Adams Family Correspondence, volume 13

Abigail Adams to Catherine Nuth Johnson

Abigail Adams to William Smith

William Smith Shaw to Abigail Adams, 20 May 1798 Shaw, William Smith Adams, Abigail
William Smith Shaw to Abigail Adams
My dear Aunt Cambridge May 20th 1798

Saturday April 21st, I received yours of the 9th. I wrote to you the 1st of April in answer to yours of March 20th, which before this you must have received, and shall always esteem my letters of inestimable value, so long as they purchase yours. The excellent pamphlet you sent me I thank you. The sentiment it contains—the spirit with which it is written prove to me, that the author possesses American blood enough to feel, and American emphasis enough to pronounce the insults of a rapacious, bloody and tyrannical nation. His observations on imigration were to me pecularly pleasing, and interesting because I believe the grand cause of all our present difficulties may be traced to this source—to so many hordes of Foreigners imigrating to America.1 I believe the English government will not allow any alien to be capable of receiving any office whatever. We shall not I am afraid continue long independent as citizens and as a nation, unless we speedily enact some such law. Let us no longer pray, that America may be become an asylum to all nations, but let us encourage [. . .] own men & cultivate our simple manners. Let us, like the silk worm, weave the web From our own bowels, & leaving Europeans, their manufactures, fashions and vices to themselves, pursue our own true interest.

With or before this the President will receive the adress of the collegians. As soon as it was drawn up 170 immediately signed it as fast as we could write our names. There are about 190 students belonging to college.— the greater part who did not sign it were out of town.2 Although the address to the President is expressed in the strongest possible terms, still “words do but wrong, the gratitude we owe him.”3 We know his firmness and independance.

“Tis like a rock besieged in vain by oceans Tis like the polar ice built high to heaven On which the sun with ineffectual flame Plays For a six months day.”4

We anxiously wait For an answer5

Please to write soon.

45

I have written this letter in a great hurry, Please to excuse its errors &c. & believe my hand to be the agent of my heart, when I subscribe myself, your ever affectionate nephew

Wm S Shaw.

When does congress rise?

I have opened my letter, my dear aunt, to tell you of what I cannot bear to write, & what I still hope is not true, that Dr. Welsh is shut up.

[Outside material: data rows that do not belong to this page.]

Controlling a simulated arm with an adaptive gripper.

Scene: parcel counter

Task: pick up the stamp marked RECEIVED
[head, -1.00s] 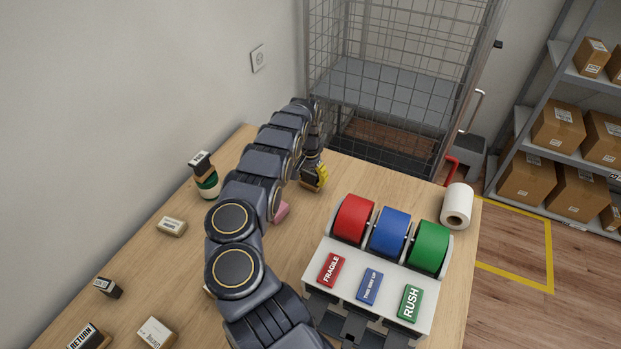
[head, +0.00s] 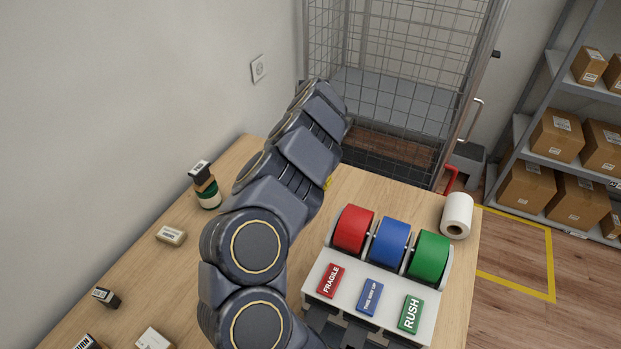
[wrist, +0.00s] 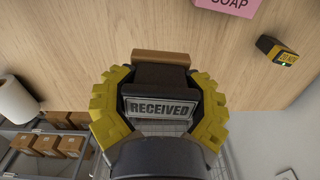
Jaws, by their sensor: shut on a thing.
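In the wrist view, the yellow-padded fingers of my gripper (wrist: 161,82) are closed on both sides of the dark stamp marked RECEIVED (wrist: 160,107). Its label faces the camera, and a brown wooden part shows at its far end. In the head view, my arm hides the stamp and nearly all of the gripper; only a bit of yellow (head: 328,183) shows. The stamp's height above the table is hard to tell.
A pink SOAP block (wrist: 226,12) and a small black-and-yellow item (wrist: 277,50) lie on the table. The tape dispenser (head: 345,285) and white roll (head: 457,215) are right.

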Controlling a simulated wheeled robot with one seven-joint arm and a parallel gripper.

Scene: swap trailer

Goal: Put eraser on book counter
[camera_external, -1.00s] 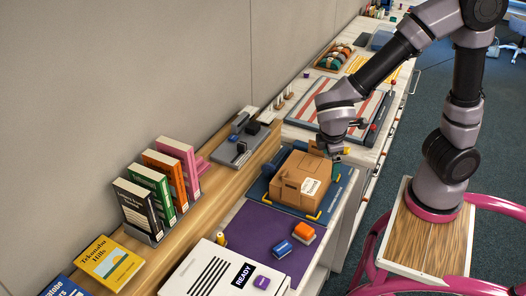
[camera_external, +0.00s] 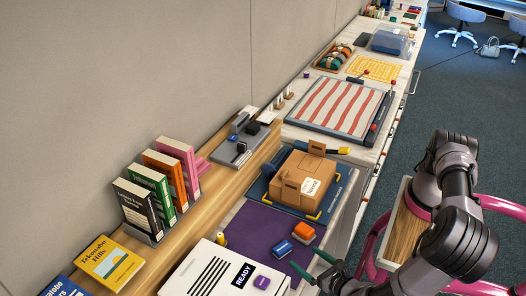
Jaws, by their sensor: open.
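Two small blocks lie on a purple mat (camera_external: 251,228): a blue one with a pale label (camera_external: 278,249) and an orange one with a dark base (camera_external: 304,231). Either may be the eraser; I cannot tell which. A small purple block (camera_external: 262,282) lies on the white READY sheet. The wooden book counter (camera_external: 190,222) runs along the wall with upright books and a flat yellow book (camera_external: 108,262). My gripper (camera_external: 313,265) is open, its green-tipped fingers spread and empty, at the mat's right edge, just right of and below the two blocks.
A cardboard box (camera_external: 304,178) stands on a dark blue mat behind the purple mat. A striped board (camera_external: 340,106) lies farther back. The READY sheet (camera_external: 215,272) lies in front. A small yellow piece (camera_external: 221,239) stands near the mat's left edge. Bare wood shows beside the books.

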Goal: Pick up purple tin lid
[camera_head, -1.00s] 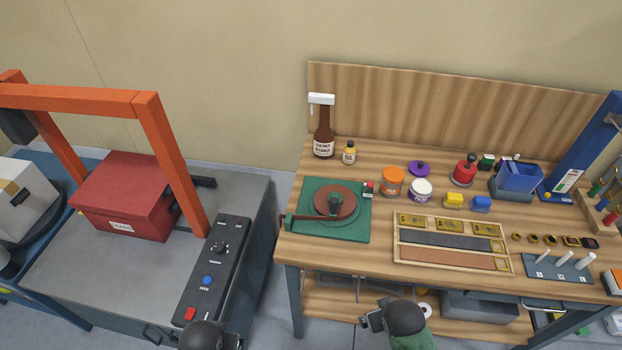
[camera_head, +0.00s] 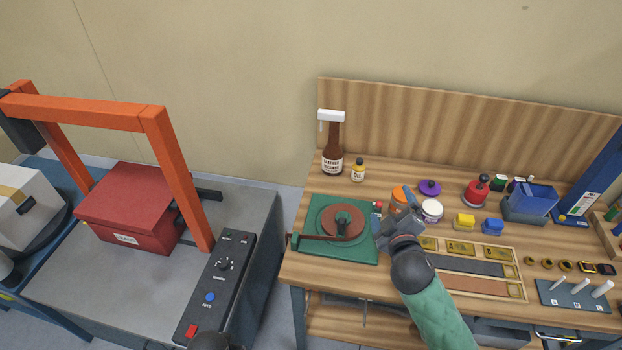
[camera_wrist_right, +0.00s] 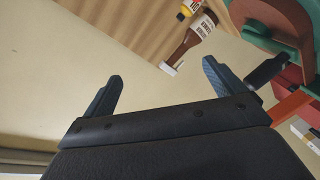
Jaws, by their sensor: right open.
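The purple tin lid (camera_head: 430,187), with a small knob on top, lies on the wooden bench behind the white-topped tin (camera_head: 432,210). My right gripper (camera_head: 395,219) is over the bench, in front of the orange tin (camera_head: 399,197) and to the left and front of the lid, apart from it. In the right wrist view its two fingers (camera_wrist_right: 160,88) are spread with nothing between them, and the lid is not visible there. Only a dark rounded part of my left arm shows at the bottom edge of the head view; its fingers are out of sight.
The green turntable (camera_head: 310,250) is left of my right gripper. A brown bottle (camera_head: 333,150) and a small oil bottle (camera_head: 358,170) stand behind it. A red-based tool (camera_head: 476,192) and a blue bin (camera_head: 536,198) stand right of the lid. The wooden tray (camera_head: 521,270) lies in front.

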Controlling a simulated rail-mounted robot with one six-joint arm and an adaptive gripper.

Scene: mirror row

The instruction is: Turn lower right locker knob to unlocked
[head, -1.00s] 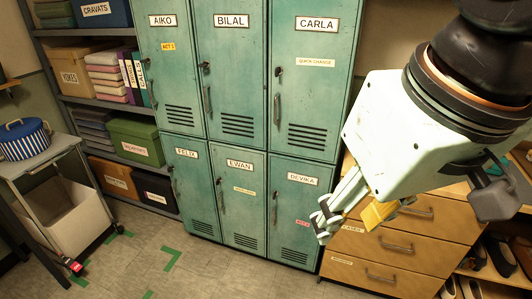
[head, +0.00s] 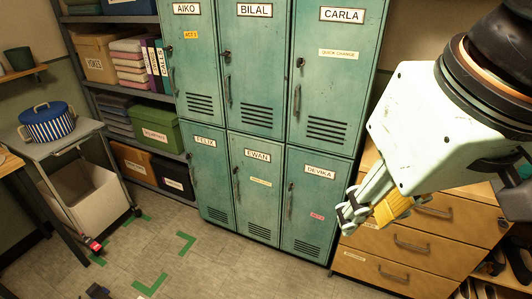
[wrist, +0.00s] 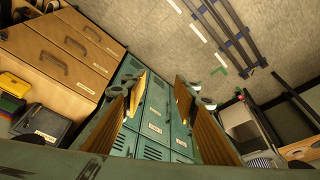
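The lower right locker is the teal door labelled DEVIKA (head: 322,212), with a pink tag low on it. Its small dark knob (head: 291,186) is at the upper left of the door, above a vertical handle; its turn position is too small to tell. My gripper (head: 349,215) hangs to the right of this door in the head view, in front of the wooden drawers, apart from the knob. In the wrist view, my gripper (wrist: 155,92) has its fingers wide apart with nothing between them, and the teal lockers (wrist: 154,112) show beyond. I cannot pick out the knob there.
The wooden drawer unit (head: 405,262) stands right of the lockers. The upper lockers, including CARLA (head: 330,90), have similar knobs and handles. A trolley with a striped pot (head: 48,124) stands at the left. The floor (head: 215,272) before the lockers is clear, with green tape marks.

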RC (Adams Papers); addressed: “Mrs. Abigail Adams / Philadelphia”; endorsed: “William Shaw 20 / May—” Some loss of text where the seal was removed.

1.

For AA’s letters to Shaw of 20 March and 9 April and Shaw’s letter of 2 April, see vol. 12:456–457, 476–478, 480. With her letter of 9 April, AA sent Shaw Joseph Hopkinson’s What Is Our Situation? And What Our Prospects?, Phila., 1798, Evans, No. 33904, in which the author claimed that the “antagonists” to the federal government met with “few proselytes in this country” but instead found “recruits on the annual supplies of imported patriots,” watching “eagerly from the wharves for the gangs of discontented and factious emigrants that flock in from all parts of the world, and catch them eagerly to their fraternal embraces” (p. 25–26). See also vol. 12:486.

2.

Harvard College students in their address to JA pledged to fight for their country against France: “Our lives are our only property; and we were not the sons of those who sealed our liberties with their blood, if we would not defend with these lives that soil, which now affords a peaceful grave to the mouldering bones of our forefathers” ( Patriotic Addresses , p. 102–103).

3.

Thomas Otway, The Orphan; or, The Unhappy Marriage, A Tragedy, Act II, scene i, line 89.

4.

Charles Symmons, Inez, a Tragedy, London, 1796, p. 95.

5.

JA’s 25 May reply to the Harvard address praised the college and the “accuracy, perspicuity, and beauty” of the students’ words. He also called upon them to preserve themselves from disgrace and concluded, “Your youthful blood has boiled, and it ought to boil. You need not, however, be discouraged. If your cause should require defence in arms, your country will have armies and navies, in which you may secure your own honor, and advance the power, prosperity, and glory of your contemporaries and posterity” (Massachusetts Mercury, 5 June; Patriotic Addresses , p. 104–105).